Sorry I can't provide more details--my wife found that information at the UC Berkeley psychology library whe she was a student and I first became interested in chess (1971).
Note that I brought this up in answer to Opti's query about what other factors besides IQ might affect chess ability.
^^ Don't think so, because with long lines, visualisation is inaccurate and chess is all about detail.
My (and your) visualization may be inaccurate, while Morphy's or Kasparov's is far more accurate, giving them some advantage over us.
It's just that current thinking tends to indicate or postulate that visualisation isn't dominant in chess calculation.
In the 1920s the French Chess Olympiad team was given a variety of mental acuity tests. Alekhine was on the team, as well as artist/chessplayers Marcel Duchamp and Man Ray. The only areas in which all those strong players scored in the 99th percentile were visualization and visual memory.
When you say "visualization and visual memory" - what exactly does that mean? "99 percentile in visualization and visual memory"? Visual memory is one thing, visualization would mean that you're imagining a picture in your mind.
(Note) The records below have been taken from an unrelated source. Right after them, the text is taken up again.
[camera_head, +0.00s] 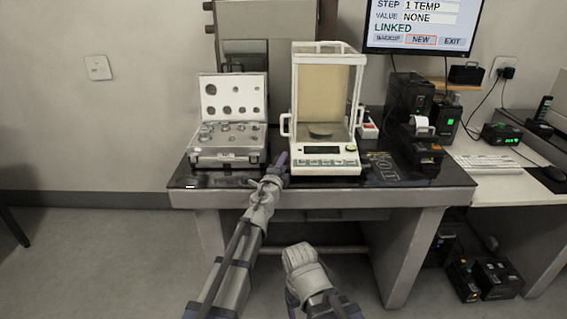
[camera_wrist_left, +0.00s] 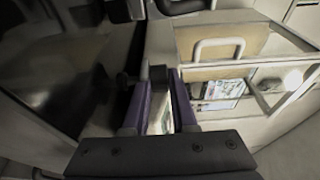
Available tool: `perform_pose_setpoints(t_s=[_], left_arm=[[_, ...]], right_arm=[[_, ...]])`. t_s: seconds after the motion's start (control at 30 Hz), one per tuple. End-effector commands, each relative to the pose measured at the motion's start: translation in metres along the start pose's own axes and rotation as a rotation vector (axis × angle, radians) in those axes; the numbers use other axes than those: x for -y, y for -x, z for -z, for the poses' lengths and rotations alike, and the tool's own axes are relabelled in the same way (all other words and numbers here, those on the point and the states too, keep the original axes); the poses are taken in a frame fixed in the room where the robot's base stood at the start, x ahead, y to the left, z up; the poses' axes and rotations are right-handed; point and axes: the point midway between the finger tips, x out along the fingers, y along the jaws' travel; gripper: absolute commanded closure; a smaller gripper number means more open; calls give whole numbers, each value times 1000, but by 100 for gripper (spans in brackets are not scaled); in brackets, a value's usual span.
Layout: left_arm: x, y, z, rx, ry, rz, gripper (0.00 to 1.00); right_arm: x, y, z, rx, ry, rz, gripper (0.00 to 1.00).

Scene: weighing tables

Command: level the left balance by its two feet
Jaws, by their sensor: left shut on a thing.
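The balance (camera_head: 325,165) stands on the dark table, with a glass draft shield, a round pan and a front display. My left gripper (camera_head: 283,160) reaches its left front corner. In the left wrist view its purple fingers (camera_wrist_left: 159,105) are a little apart, beside the balance's pale body (camera_wrist_left: 225,118). They are shut on a small dark part (camera_wrist_left: 158,76), which looks like the left foot. The other foot and the level bubble cannot be made out. My right gripper (camera_head: 300,260) is low in front of the table, away from the balance; its fingers cannot be made out.
An open case of weights (camera_head: 226,159) stands left of the balance. A printer (camera_head: 420,145) and other dark devices stand to its right. A monitor (camera_head: 420,25) hangs above. The dark table (camera_head: 420,178) has a narrow bare strip along its front.

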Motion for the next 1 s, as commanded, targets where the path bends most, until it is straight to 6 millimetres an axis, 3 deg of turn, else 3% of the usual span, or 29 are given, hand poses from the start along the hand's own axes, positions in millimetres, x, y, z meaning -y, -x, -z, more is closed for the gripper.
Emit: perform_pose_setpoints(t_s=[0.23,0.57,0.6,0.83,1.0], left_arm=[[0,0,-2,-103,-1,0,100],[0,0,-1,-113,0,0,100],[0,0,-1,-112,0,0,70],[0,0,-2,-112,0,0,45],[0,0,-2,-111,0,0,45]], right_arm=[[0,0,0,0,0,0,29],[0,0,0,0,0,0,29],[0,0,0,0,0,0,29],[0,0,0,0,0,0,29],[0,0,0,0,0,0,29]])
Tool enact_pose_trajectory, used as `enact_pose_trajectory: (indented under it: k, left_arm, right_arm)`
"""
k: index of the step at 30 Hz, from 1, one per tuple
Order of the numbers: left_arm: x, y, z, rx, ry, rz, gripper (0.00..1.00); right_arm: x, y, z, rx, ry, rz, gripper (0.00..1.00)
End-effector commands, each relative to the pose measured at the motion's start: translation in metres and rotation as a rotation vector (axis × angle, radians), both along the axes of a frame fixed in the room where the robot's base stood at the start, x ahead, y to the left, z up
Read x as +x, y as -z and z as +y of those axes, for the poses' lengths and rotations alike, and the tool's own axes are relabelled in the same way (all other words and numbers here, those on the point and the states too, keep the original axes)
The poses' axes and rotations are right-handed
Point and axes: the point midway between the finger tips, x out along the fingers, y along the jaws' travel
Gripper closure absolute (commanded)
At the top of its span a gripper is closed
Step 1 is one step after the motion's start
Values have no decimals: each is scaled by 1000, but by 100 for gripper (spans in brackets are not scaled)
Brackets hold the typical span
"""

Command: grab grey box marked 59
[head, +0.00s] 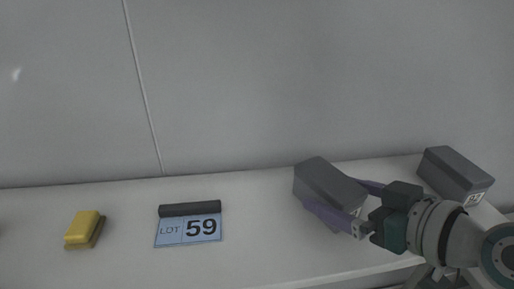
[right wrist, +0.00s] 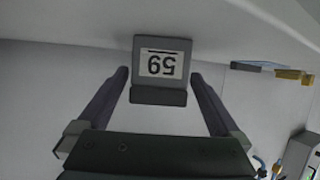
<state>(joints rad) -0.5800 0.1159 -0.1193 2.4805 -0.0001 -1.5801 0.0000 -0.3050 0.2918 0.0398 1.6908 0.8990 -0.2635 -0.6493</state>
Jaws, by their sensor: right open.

Nobody can really measure what someone else is visualizing in another person's mind and say "that person has a 99 percentile for that". That falls into the whole fallacy about iq a lot of people have - this assumption that you can simply measure things like visualization or intelligence - there's the number and there you go.
I also would bet good money it was "visual memory" they tested and you just threw "visualization and visual memory" in there to try to force your point.
Nobody said some sort of visualization wasn't important in chess players by the way, of course visualization of some sort must help, it just doesn't work like a movie of all the chess pieces going around a board would be in a good player's mind. That's the only point people are making here.
I also never heard of that study before, maybe there were other problems with it since otherwise people would have heard about it. Here's Carlsen remarking on how bad he is at such things.
https://www.youtube.com/shorts/Wc9hPxbDXWM
Oddly enough, I bet Carlsen might well be in the 99th percentile if he tried hard at it, the only point being made is that visualization isn't EVERYTHING, it's only one component. To be the best in the world you have to be 99 percentile at everything remotely relevant, and visualization and particularly visual memory is certainly some component to being a good chess player.